最後將指標位置減去偏差量，就可以得到此資料結構的位址

struct container
+-----------------+    ^
+   some_data     +    |  offset
+-----------------+ <---- my_ptr 
+   this_data     + 
+-----------------+

Reference: Understanding container_of macro in the Linux kernel、Linked List in Linux Kernel、Linux的container_of 與 offsetof巨集

除了你熟悉的 add 和 delete 操作，list.h 還定義一系列操作，為什麼呢？這些有什麼益處？

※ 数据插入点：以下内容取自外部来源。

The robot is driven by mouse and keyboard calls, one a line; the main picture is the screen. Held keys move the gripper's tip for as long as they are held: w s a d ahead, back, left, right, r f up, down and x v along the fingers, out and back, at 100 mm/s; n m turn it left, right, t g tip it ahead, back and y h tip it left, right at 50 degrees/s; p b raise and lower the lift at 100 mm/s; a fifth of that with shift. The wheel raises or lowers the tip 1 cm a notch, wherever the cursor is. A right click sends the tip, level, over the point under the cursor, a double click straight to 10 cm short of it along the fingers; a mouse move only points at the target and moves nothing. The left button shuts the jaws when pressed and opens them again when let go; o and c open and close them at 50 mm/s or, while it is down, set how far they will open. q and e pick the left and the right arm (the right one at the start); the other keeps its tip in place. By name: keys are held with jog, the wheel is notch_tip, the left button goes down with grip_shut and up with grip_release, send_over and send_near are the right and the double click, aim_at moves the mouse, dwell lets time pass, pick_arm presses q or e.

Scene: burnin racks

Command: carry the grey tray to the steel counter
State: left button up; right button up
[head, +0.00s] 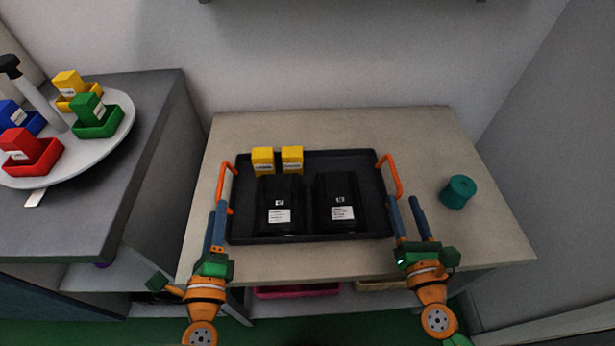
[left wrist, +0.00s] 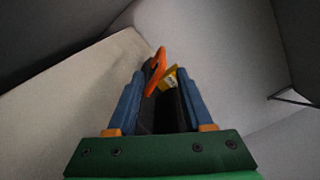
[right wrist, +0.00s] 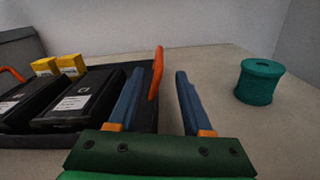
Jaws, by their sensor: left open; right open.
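The dark grey tray (head: 345,163) lies flat on a beige-topped table. It holds two black labelled units (head: 279,200) (head: 336,198) and two yellow blocks (head: 262,160) (head: 292,159). An orange handle stands on its left side (head: 223,182) and another on its right side (head: 396,178). My left gripper (head: 217,207) is open at the near end of the left handle, which shows between its fingers in the left wrist view (left wrist: 158,68). My right gripper (head: 401,198) is open at the right handle; in the right wrist view this handle (right wrist: 156,75) shows between the fingers, nearer the left one.
A teal cylinder (head: 458,191) stands on the table (head: 300,262), right of the tray. At left is a grey counter (head: 150,120) with a round white stand (head: 122,108) carrying coloured blocks in small trays. Walls close off the back and right. A shelf lies below the table.

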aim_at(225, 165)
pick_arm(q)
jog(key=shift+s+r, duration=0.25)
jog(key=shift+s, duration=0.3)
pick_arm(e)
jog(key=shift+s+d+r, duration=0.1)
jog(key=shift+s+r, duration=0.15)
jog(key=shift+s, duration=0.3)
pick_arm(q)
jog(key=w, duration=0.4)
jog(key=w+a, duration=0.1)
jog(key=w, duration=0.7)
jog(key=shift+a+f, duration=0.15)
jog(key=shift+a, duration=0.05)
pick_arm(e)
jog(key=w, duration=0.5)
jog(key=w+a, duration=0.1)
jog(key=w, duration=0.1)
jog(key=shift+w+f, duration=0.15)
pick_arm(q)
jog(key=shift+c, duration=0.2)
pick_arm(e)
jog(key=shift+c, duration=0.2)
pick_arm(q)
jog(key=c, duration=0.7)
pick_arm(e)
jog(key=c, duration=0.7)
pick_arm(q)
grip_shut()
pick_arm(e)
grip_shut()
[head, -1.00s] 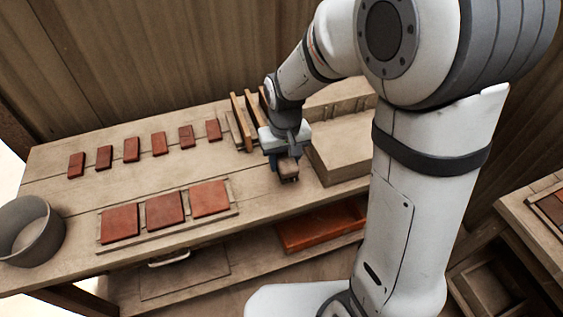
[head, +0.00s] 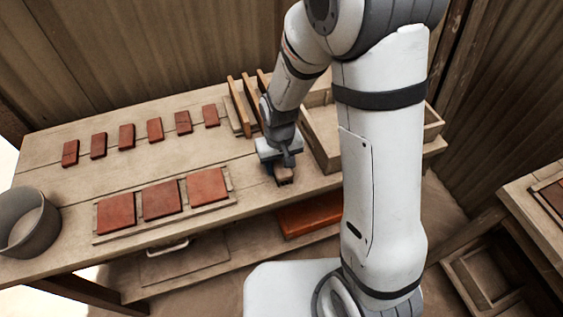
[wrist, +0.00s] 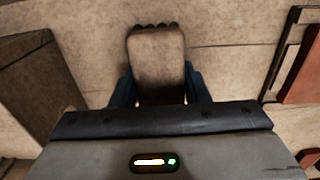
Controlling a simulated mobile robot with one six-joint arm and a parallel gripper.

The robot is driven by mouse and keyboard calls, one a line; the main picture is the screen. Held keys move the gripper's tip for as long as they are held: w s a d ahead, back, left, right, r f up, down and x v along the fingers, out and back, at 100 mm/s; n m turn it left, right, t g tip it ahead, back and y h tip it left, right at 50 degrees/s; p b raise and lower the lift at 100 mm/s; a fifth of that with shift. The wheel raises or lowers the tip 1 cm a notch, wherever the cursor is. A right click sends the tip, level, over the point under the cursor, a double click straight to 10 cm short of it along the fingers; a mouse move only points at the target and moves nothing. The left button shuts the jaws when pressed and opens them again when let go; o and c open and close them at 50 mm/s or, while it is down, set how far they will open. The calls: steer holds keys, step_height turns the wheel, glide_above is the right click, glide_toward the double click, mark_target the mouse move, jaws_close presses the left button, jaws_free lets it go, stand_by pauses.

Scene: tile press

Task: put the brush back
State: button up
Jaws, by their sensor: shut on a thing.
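The brush (wrist: 158,60) is a brown block with dark bristle tufts along its far edge in the wrist view. My gripper (wrist: 158,88) is shut on it, with a dark blue finger on each side. In the head view the brush (head: 284,174) shows below my gripper (head: 281,163), over the front part of the bench between the red tiles and the wooden box. I cannot tell whether the brush touches the bench top.
A wooden box (head: 322,138) stands just right of my gripper. Upright wooden boards (head: 240,105) stand behind it. A board with three red tiles (head: 230,190) lies to the left, small red tiles (head: 154,129) behind. A grey bucket (head: 42,238) stands at the far left.

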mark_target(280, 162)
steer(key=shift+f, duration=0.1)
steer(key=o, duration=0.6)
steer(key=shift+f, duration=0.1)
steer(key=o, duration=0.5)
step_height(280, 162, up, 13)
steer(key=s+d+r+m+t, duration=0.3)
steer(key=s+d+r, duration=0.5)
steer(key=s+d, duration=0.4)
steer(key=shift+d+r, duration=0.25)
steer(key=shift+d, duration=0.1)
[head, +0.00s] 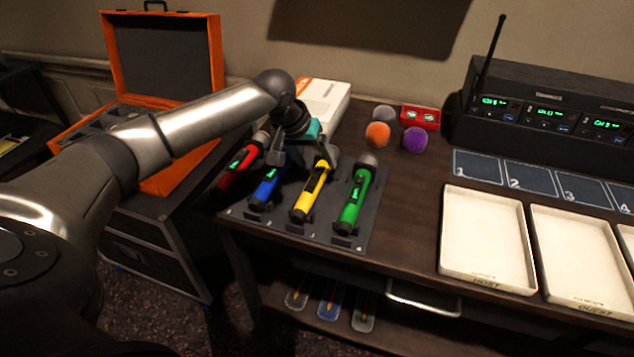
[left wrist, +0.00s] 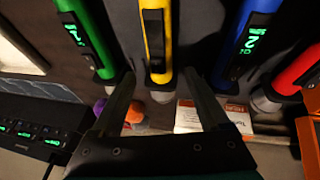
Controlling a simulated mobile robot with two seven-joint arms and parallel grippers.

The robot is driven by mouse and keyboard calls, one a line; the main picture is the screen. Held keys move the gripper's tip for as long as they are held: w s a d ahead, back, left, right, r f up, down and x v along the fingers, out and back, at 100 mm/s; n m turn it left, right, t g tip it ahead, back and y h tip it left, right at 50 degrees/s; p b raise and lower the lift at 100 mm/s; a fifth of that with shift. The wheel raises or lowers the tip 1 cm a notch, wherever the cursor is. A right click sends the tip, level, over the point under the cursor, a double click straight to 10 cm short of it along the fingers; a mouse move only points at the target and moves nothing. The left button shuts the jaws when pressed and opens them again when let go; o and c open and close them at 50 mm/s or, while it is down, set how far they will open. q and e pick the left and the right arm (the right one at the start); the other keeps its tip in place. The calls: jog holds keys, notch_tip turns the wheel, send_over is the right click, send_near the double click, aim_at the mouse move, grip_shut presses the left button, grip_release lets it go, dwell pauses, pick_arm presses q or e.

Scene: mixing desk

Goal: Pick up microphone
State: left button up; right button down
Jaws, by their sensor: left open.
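Several microphones lie side by side on a dark mat (head: 340,243) on the desk: red (head: 243,163), blue (head: 268,186), yellow (head: 311,192) and green (head: 355,198). My left gripper (head: 302,158) is open and empty over the head end of the yellow microphone, which it partly hides. In the left wrist view, the yellow microphone (left wrist: 156,40) lies between the two fingers (left wrist: 160,76), apparently below them. The green microphone (left wrist: 86,38) is left of the fingers there, and the blue (left wrist: 245,42) and red (left wrist: 297,70) ones are right. My right gripper is not in view.
Trays (head: 487,240) and a black receiver (head: 560,105) are at right. An open orange case (head: 215,60) is at left.

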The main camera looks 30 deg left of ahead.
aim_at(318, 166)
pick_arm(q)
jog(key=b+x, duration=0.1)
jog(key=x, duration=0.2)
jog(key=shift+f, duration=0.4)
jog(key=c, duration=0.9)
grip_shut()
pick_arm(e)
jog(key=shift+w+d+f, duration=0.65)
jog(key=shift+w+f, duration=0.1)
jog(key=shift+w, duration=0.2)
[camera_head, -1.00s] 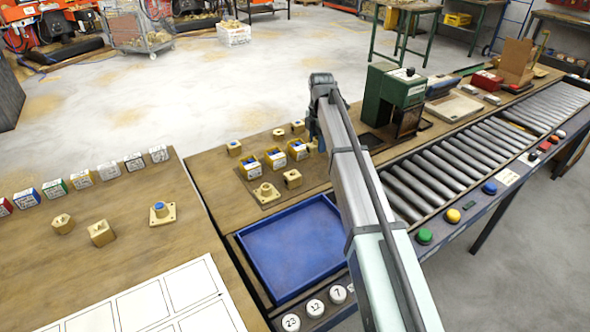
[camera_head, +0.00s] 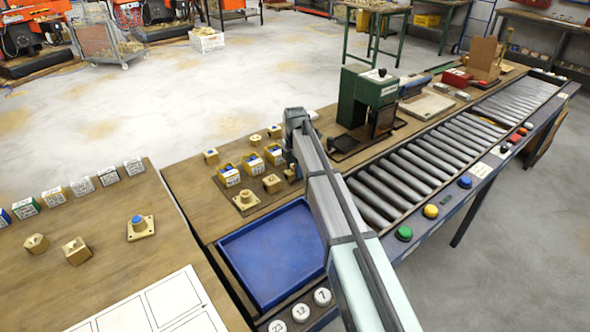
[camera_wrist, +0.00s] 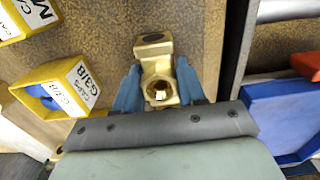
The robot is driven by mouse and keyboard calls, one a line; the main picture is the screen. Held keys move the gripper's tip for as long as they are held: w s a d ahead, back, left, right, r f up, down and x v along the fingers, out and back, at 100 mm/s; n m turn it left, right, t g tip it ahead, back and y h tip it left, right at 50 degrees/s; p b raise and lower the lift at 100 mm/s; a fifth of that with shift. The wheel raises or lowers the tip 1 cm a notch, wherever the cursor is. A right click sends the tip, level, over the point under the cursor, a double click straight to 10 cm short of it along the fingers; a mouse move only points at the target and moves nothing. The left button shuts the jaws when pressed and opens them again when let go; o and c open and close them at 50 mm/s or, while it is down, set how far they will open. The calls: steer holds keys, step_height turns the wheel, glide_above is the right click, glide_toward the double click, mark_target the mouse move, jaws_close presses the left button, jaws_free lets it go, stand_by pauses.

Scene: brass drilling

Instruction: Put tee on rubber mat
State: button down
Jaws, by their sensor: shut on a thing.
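In the wrist view a brass tee (camera_wrist: 158,72) sits between the two blue fingers of my gripper (camera_wrist: 158,78), which is shut on it. One round opening of the tee faces the camera. In the head view my gripper (camera_head: 291,165) is low over the bench, just right of the yellow bins, mostly hidden by my arm. A brown board (camera_head: 238,208) bears a flanged fitting and a block.
Yellow bins (camera_head: 252,163) stand left of my gripper, and one shows close by in the wrist view (camera_wrist: 60,88). A blue tray (camera_head: 270,255) lies in front. The green machine (camera_head: 368,95) and a roller conveyor (camera_head: 420,165) are to the right.

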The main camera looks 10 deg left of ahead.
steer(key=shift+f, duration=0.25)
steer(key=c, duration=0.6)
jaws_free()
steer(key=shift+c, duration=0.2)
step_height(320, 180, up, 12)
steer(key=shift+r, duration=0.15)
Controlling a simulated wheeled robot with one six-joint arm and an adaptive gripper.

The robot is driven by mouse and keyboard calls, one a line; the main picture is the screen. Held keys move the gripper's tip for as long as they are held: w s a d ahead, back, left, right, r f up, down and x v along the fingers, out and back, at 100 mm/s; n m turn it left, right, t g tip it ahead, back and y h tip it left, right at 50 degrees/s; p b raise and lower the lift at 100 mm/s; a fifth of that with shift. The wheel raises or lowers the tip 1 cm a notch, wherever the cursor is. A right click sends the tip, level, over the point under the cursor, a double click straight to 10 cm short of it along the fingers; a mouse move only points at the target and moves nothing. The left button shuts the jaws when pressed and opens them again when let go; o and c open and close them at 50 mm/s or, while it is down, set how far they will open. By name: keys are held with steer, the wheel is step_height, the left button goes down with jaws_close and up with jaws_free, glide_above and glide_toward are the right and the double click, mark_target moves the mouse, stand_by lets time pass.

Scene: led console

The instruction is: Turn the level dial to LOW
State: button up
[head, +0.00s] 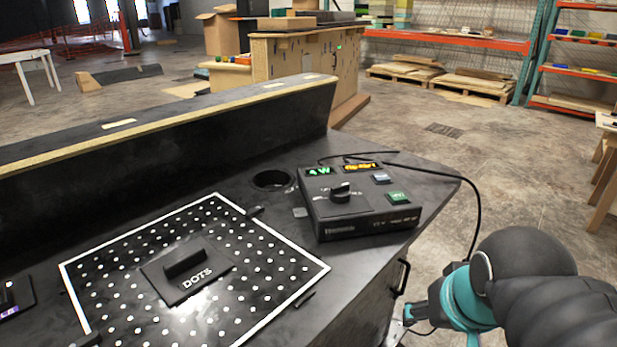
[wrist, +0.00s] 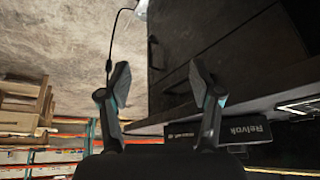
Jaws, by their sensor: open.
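The level dial (head: 340,190) is a black knob on top of a black console box (head: 368,228) near the right end of the dark counter. The box has a green readout (head: 319,171) that seems to read "4 W", an orange readout (head: 359,167) and a green button (head: 397,197). The markings around the dial are too small to read. My arm is at the lower right in the head view, apart from the box; the fingers are hidden there. In the wrist view my gripper (wrist: 160,88) is open and empty, with the box's front (wrist: 240,132) upside down beyond it.
A white-framed dotted panel (head: 122,240) with a raised block labelled DOTS (head: 186,265) fills the counter's left. A round hole (head: 271,180) lies left of the box. A black cable (head: 478,195) loops over the counter's right edge. A low wall (head: 170,120) runs along the back.

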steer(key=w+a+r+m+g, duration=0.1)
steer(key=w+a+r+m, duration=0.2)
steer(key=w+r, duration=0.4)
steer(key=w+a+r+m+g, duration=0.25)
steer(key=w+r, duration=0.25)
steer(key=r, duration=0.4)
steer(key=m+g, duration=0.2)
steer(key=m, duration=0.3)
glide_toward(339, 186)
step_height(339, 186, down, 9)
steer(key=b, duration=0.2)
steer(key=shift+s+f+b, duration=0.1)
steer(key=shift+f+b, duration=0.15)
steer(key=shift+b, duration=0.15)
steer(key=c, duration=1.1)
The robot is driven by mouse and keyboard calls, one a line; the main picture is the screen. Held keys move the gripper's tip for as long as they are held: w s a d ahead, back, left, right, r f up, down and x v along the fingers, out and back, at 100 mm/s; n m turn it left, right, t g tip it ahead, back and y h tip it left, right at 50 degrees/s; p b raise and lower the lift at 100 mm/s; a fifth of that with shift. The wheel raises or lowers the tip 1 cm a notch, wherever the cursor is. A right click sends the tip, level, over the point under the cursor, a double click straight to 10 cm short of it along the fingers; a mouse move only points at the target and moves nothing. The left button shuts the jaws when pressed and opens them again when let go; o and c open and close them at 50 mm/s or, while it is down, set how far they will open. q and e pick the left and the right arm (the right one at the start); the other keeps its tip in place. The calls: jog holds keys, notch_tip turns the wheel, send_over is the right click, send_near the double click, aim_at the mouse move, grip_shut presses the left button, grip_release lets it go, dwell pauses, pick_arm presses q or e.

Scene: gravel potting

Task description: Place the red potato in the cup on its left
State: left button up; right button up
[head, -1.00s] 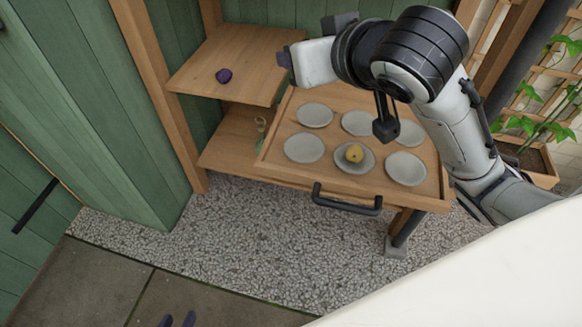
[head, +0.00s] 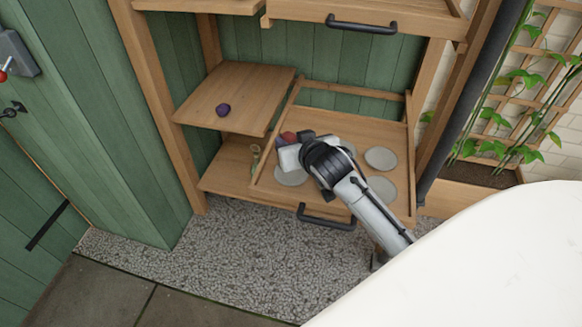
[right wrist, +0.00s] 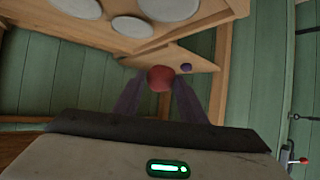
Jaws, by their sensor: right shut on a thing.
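The red potato (head: 288,137) is between the fingers of my right gripper (head: 285,140), over the far left part of the pulled-out wooden tray (head: 262,178). The right wrist view shows the red potato (right wrist: 160,79) held between two dark purple fingers. Shallow round grey cups lie in the tray: a near left one (head: 291,177), a far right one (head: 380,158) and a near right one (head: 382,188). My gripper and arm cover the far left and middle cups partly or wholly. I cannot tell whether the potato touches a cup. My left gripper is out of view.
A dark purple potato-like thing (head: 222,109) lies on the left shelf (head: 245,90). A small object (head: 255,150) stands on the lower shelf beside the tray. An upper drawer with a black handle (head: 361,24) is above. The gravel floor (head: 230,250) in front is clear.

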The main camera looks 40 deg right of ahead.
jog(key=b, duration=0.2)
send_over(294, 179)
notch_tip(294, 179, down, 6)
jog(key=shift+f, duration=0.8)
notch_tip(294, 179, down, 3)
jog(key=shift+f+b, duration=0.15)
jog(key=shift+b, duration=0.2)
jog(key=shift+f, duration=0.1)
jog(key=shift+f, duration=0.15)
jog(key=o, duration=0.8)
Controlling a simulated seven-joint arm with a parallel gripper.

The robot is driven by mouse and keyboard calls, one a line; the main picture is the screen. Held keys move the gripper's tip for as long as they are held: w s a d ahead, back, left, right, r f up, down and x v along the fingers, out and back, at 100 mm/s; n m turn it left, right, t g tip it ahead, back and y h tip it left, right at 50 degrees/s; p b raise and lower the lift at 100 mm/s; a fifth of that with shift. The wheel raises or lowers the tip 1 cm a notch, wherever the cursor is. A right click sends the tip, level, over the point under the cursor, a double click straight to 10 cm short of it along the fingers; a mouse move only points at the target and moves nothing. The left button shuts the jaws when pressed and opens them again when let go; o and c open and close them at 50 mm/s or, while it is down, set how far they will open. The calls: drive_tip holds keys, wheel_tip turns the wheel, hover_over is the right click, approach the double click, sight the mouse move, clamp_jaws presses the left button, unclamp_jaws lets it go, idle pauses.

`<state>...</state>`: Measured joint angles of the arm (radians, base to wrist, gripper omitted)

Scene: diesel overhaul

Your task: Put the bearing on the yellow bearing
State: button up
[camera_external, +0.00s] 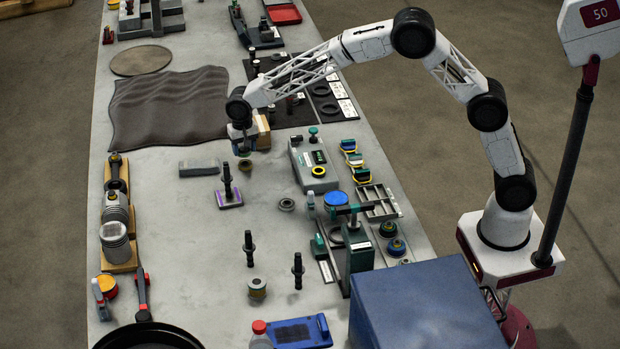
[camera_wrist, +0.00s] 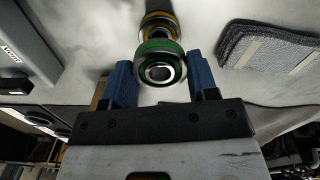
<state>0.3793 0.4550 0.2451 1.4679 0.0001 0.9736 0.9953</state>
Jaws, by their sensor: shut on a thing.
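My gripper (camera_wrist: 160,82) has two blue fingers on either side of a bearing (camera_wrist: 158,48) with a green ring and a steel bore. The held bearing sits between the fingertips, above the table. The yellow bearing (camera_wrist: 160,20) shows just past it in the wrist view, partly hidden by the green one. In the external view my gripper (camera_external: 243,146) points down above a small yellowish bearing (camera_external: 245,165) on the table. The held bearing is too small to make out clearly there. I cannot tell from these views whether the two bearings touch.
A grey pad (camera_external: 199,167) lies left of the gripper, and a purple base with a black peg (camera_external: 229,195) stands in front. A cardboard box (camera_external: 263,133) is close behind the gripper. A grey instrument box (camera_external: 312,160) stands to the right. Table left of centre front is mostly clear.

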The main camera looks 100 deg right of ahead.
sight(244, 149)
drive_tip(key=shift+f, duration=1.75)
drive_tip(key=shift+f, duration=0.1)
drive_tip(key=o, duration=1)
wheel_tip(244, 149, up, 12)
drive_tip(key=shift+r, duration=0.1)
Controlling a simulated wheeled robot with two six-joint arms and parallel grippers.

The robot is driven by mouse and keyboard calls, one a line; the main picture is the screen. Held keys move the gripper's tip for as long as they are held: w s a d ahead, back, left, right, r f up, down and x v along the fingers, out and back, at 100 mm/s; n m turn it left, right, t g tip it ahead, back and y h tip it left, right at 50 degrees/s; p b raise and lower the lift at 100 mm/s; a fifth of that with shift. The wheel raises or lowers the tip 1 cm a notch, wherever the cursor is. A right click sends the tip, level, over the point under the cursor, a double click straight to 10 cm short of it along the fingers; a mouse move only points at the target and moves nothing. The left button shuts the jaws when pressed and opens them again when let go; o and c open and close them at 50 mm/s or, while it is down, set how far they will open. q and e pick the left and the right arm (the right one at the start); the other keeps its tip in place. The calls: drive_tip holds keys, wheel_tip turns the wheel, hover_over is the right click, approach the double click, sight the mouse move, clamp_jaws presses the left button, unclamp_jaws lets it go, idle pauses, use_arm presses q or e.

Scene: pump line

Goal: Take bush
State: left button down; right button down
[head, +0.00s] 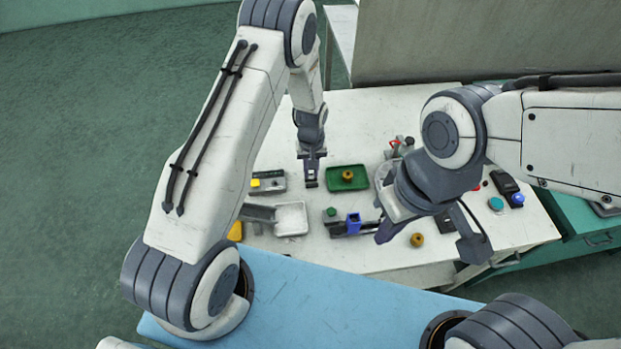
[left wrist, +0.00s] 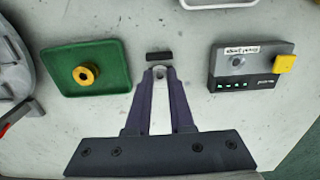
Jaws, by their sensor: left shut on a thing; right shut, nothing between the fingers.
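A brass-coloured bush (head: 347,175) stands in a green tray (head: 333,186). The left wrist view shows the bush (left wrist: 86,75) to the left of my left gripper, apart from it, with its centre hole facing up. A second brass-coloured ring (head: 417,240) lies on the bench near its front edge. My left gripper (head: 311,181) points down just left of the green tray. In the left wrist view its fingers (left wrist: 159,73) are shut on a small pale piece, mostly hidden. My right gripper (head: 384,236) is shut and empty above the bench; its tips are hard to make out.
A small black bar (left wrist: 159,56) shows just past the left fingertips. A grey box with a yellow knob (head: 268,183) stands left. A pale tray (head: 291,218) and a fixture with a blue block (head: 353,223) stand in front. A blue button (head: 517,198) is at the right.

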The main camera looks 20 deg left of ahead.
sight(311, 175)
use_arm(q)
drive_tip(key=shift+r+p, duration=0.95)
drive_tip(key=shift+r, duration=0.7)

還有像 list_replace 、list_empty 、 list_move_tail 這接雖然未必是必要的存在，但是如果有這些 function 可以使得工程師撰寫程式的負擔下降

而且光是 add 操作就有很多種 list_add_valid 、hlist_add_behind 、hlist_add_before 等等，可以方便性為寫出較好的程式碼，如一開始的註解說明









/*
 * Simple doubly linked list implementation.
 *
 * Some of the internal functions ("__xxx") are useful when
 * manipulating whole lists rather than single entries, as
 * sometimes we already know the next/prev entries and we can
 * generate better code by using them directly rather than
 * using the generic single-entry routines.
 */

LIST_POISONING 這樣的設計有何意義？

參考 ecsv/linux-like-list/list.h

























/**
 * list_del() - Remove a list node from the list
 * @node: pointer to the node
 * 
 * ...
 * ...
 * 
 * LIST_POISONING can be enabled during build-time to provoke an invalid memory
 * access when the memory behind the next/prev pointer is used after a list_del.
 * This only works on systems which prohibit access to the predefined memory
 * addresses.
 */
static __inline__ void list_del(struct list_head *node)
{
    struct list_head *next = node->next;
    struct list_head *prev = node->prev;

    next->prev = prev;
    prev->next = next;

#ifdef LIST_POISONING
    node->prev = (struct list_head *)(0x00100100);
    node->next = (struct list_head *)(0x00200200);
#endif
}












/**
* hlist_del() - Remove a hlist node from the hlist
* @node: pointer to the node
*
* ...
* ...
* 
* LIST_POISONING can be enabled during build-time to provoke an invalid memory
* access when the memory behind the next/prev pointer is used after an
* hlist_del. This only works on systems which prohibit access to the predefined
* memory addresses.
*/

此外 linux/list.h 裡也定義







/*
 * These are non-NULL pointers that will result in page faults
 * under normal circumstances, used to verify that nobody uses
 * non-initialized list entries.
 */
#define LIST_POISON1  ((void *) 0x100 + POISON_POINTER_DELTA)
#define LIST_POISON2  ((void *) 0x200 + POISON_POINTER_DELTA)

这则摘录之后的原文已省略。